What is asked
Lines containing the word "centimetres" should be extracted in full.

Data shown
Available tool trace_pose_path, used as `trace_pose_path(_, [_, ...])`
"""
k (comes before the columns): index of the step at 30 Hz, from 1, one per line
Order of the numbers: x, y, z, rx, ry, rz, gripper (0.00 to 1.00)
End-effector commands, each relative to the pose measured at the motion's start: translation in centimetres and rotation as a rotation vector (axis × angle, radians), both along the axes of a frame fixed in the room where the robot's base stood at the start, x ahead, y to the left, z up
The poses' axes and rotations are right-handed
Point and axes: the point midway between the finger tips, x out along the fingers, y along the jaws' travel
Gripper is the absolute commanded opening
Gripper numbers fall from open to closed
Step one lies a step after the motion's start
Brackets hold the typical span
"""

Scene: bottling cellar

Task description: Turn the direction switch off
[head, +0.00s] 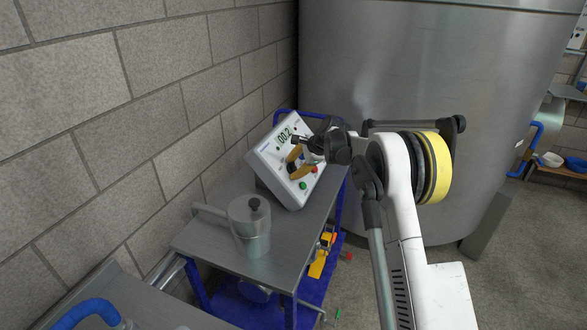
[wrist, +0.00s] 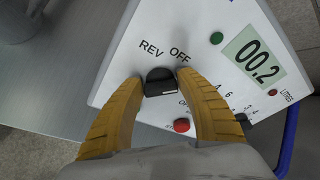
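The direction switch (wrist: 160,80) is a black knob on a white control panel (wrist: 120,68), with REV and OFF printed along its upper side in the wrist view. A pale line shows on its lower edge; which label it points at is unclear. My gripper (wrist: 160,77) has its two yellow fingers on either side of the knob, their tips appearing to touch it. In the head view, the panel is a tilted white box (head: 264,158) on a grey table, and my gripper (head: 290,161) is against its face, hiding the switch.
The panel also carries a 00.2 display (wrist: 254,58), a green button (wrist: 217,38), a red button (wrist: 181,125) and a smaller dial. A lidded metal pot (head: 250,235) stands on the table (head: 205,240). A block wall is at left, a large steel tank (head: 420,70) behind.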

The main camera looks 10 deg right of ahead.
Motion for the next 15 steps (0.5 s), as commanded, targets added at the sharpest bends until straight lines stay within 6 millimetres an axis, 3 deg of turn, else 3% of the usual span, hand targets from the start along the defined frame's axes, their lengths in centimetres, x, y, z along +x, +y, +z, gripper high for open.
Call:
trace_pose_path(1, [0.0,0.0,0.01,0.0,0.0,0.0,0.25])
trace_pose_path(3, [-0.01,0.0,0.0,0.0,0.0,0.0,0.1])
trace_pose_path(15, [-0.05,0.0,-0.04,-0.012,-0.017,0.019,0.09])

The output
End-effector commands, each relative to the pose measured at the motion's start: translation in centimetres and rotation as a rotation vector (axis × angle, radians), both along the axes of a frame fixed in the room where the robot's base stood at the start, x ahead, y to the left, z up
Motion for the next 15 steps (0.5 s), as commanded, targets added at the sharpest bends until straight lines stay within 6 millimetres an axis, 3 deg of turn, else 3% of the usual span, hand targets from the start along the defined frame's axes, their lengths in centimetres, x, y, z along +x, +y, +z, gripper high for open.

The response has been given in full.